Thermal Management for Off-Highway Electric Vehicles

Electrification of construction machinery poses new challenges in thermal management, but they can be solved.

As demand increases for electric and hybrid technology advancements in the North American market, off-highway vehicles are subject to many challenges. These range from vibration and shock impacts on the vehicles, to thermal stress and adverse environmental conditions such as water, ice, humidity, dust, and grime.

Like all power electronics, waste heat in mobile applications must be dissipated to avoid costly malfunctions and shutdowns. The failure to disperse this heat could result in the vehicle needing to be switched off for a period, thereby creating a disruption for the end user. For construction machinery, any amount of downtime is not good for business.

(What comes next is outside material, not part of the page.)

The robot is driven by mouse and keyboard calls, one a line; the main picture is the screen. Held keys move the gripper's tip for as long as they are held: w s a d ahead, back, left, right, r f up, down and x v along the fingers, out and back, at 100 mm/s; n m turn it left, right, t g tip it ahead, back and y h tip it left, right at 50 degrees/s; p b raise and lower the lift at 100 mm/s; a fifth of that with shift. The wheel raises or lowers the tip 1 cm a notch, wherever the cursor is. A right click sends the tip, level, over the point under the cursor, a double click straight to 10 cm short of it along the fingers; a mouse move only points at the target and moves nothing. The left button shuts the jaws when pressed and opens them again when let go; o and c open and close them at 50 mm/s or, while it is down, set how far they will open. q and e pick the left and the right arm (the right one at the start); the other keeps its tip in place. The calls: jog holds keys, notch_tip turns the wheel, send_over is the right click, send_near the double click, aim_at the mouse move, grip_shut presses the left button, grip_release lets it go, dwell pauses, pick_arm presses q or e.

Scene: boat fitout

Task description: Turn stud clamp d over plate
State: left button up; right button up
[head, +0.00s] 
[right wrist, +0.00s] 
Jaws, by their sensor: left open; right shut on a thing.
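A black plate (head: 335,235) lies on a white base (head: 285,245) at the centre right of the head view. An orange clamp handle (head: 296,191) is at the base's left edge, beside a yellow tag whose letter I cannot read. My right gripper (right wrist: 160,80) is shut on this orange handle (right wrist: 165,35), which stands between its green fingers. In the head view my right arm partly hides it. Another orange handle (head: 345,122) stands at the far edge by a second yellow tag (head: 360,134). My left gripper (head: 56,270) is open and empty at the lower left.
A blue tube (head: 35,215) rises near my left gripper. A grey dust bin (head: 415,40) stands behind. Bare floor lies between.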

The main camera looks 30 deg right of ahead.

In a recent EV thermal-management partnership, Modine and Bosch Rexroth will collaborate on thermal management for off-highway vehicles. Highlighted components represent Modine EVantage (green), which is a liquid-cooled thermal-management system inside Bosch Rexroth’s eLION portfolio (blue). (Image: Bosch Rexroth AG)

The good news is state-of-the-art component technology continues to be developed to meet the constantly rising power requirements for today’s off-highway electric vehicles. The latest developments in contact cooling and other options including heatsink usage and cold plate solutions for converters can solve the thermal-management challenges.

Contact cooling is the most affordable and convenient way to install high-performing converters that manage thermal stress challenges. Choosing the right cooling system solution starts by looking at the installation. Mounting the converters to any heat-conducting surface is sufficient for standard usage, but sometimes this approach is not an option. A possible solution is if the transducer can be attached in a space with an approximate length and width of 11.75-inches (300 x 300 mm).

There are other benefits that make contact cooling attractive. In addition to an easy installation process and being very cost effective, there are the maintenance-free aspects to consider. However, there are times when this approach is not an option. That’s where using a heatsink might be a viable and helpful option. Heatsinks are especially valuable for their passive cooling and space-saving capabilities, and they also are maintenance-free.

The cold plate with liquid cooling allows for greater flexibility on the location of the transducer if an active cooling circuit is available. (Image: Deutronic)

In cases where there is insufficient surface space available on the application for contact cooling, a heatsink can be used if there is good airflow available. An example would be with a vehicle in motion where the airflow is favorable, the converter should be mounted in a place where the heatsink is cooled by the airstream.

If adding a heatsink is not enough, a cold plate solution with liquid cooling would be the next step. A cold plate offers high flexibility, can be integrated into an existing controlled cooling system, and functions in a wide range of ambient environmental conditions. It also can be applied where a cooling circuit already exists, although there are some higher costs and design efforts required with this solution.

A project Deutronic executed for an industrial street sweeper manufacturer required a relocation. The converters were initially installed on the chassis between the steering axle and first drive axle. Due to the chassis heat capacity, contact cooling was the choice as the converters were mounted directly on the chassis.

Later, after the converters were installed, the manufacturer decided to use that space for other components. The converters had to be moved and installed in a more compact volume between the cab and the body, therefore preventing contact cooling. For this reason, cooling via heatsinks was initially considered in a “floating” manner.

Heatsinks are especially valuable for their passive cooling and space-saving capabilities. (Image: Deutronic)

However, since no fan could provide the necessary air circulation in the installation space, it was ultimately decided to use a cold plate/water cooling solution. With this setup, a “floating” or stacked design could be realized. Since the vehicle already had a cooling circuit installed, the cold plates could be inserted into it.

The clear advantage with cold plates is that environmental conditions related to heat have minimal if any influence, provided that the heat limits of the cold plate are observed. The cold plate itself allows for greater flexibility on the location of the transducer if an active cooling circuit is available.

Not all DC-DC contact cooling converters are equal. It’s important to consider these key elements when searching for an integrated thermal-management solution. There are integrated converter designs available that account for ambient temperatures, ensure the best possible heat dissipation via the base plate, and provide optimal connection of the power components.